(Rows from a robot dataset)

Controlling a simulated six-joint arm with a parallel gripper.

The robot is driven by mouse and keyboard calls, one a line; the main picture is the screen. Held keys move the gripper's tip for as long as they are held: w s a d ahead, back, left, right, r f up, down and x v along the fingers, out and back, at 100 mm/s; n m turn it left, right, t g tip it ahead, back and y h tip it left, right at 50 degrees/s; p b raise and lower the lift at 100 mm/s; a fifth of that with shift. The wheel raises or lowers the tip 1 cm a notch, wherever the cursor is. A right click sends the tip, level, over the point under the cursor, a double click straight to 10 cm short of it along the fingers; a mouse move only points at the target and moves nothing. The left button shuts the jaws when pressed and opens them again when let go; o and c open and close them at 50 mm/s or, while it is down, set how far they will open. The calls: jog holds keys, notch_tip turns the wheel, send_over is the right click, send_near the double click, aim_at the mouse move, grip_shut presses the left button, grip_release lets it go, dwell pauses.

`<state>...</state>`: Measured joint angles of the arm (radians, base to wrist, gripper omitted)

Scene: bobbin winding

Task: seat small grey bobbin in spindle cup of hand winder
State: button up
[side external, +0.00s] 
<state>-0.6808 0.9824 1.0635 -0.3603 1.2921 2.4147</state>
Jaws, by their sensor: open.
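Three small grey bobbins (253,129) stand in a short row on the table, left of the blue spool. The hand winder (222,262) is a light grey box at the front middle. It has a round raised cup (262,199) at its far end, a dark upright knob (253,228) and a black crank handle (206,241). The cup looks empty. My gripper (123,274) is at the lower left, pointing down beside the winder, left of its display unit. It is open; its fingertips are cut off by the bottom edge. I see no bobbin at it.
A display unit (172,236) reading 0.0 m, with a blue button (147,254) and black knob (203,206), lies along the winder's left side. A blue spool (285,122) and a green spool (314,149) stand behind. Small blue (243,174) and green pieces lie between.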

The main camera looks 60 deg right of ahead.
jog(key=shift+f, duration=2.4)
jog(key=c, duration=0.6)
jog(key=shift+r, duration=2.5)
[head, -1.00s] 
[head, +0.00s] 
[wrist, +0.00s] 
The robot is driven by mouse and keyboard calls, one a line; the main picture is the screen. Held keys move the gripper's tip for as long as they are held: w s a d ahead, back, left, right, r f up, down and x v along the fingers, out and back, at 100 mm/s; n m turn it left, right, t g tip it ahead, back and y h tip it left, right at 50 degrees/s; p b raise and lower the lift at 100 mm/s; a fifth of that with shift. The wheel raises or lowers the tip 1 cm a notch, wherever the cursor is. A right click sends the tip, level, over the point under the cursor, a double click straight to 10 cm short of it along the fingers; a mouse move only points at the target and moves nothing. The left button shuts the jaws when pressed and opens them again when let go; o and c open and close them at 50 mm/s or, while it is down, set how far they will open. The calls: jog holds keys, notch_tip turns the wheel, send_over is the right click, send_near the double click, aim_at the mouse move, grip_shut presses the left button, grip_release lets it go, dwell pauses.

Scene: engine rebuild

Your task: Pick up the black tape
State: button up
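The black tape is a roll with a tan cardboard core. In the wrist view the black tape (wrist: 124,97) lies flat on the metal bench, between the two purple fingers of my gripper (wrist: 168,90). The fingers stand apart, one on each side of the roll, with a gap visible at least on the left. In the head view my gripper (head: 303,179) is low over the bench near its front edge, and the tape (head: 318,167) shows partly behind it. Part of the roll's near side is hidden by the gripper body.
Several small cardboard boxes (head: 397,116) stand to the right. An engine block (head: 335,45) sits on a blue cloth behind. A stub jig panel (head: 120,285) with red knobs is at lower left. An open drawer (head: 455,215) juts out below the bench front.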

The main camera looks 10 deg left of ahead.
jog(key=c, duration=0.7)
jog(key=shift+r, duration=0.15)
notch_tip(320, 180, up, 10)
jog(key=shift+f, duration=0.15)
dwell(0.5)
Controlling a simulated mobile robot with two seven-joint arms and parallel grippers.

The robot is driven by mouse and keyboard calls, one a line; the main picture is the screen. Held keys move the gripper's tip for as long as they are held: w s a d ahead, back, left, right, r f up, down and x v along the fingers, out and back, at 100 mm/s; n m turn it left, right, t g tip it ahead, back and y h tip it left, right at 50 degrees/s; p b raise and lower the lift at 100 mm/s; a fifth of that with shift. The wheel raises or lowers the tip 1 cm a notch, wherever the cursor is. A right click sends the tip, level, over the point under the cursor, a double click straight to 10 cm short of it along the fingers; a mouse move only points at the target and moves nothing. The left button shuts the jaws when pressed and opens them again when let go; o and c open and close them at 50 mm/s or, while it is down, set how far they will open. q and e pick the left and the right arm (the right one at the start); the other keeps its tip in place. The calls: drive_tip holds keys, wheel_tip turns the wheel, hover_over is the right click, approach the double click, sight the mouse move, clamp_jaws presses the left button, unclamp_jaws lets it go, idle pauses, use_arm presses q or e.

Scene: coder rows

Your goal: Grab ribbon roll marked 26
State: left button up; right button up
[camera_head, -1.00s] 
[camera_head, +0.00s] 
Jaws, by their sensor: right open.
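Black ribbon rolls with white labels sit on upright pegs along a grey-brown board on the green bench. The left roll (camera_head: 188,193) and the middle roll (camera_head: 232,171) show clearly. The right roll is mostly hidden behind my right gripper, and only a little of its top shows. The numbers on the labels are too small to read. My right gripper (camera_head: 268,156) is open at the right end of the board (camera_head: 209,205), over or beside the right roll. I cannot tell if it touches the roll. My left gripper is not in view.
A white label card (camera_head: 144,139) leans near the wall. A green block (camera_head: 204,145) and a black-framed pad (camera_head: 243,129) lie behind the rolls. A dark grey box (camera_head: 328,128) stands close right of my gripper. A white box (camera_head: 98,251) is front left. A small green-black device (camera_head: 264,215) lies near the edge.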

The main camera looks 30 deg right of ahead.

## INSTRUCTION
Write out each line of the data that holds the string "simulated".

## EXERCISE RESULT
Controlling a simulated six-joint arm with a parallel gripper.
Controlling a simulated mobile robot with two seven-joint arms and parallel grippers.

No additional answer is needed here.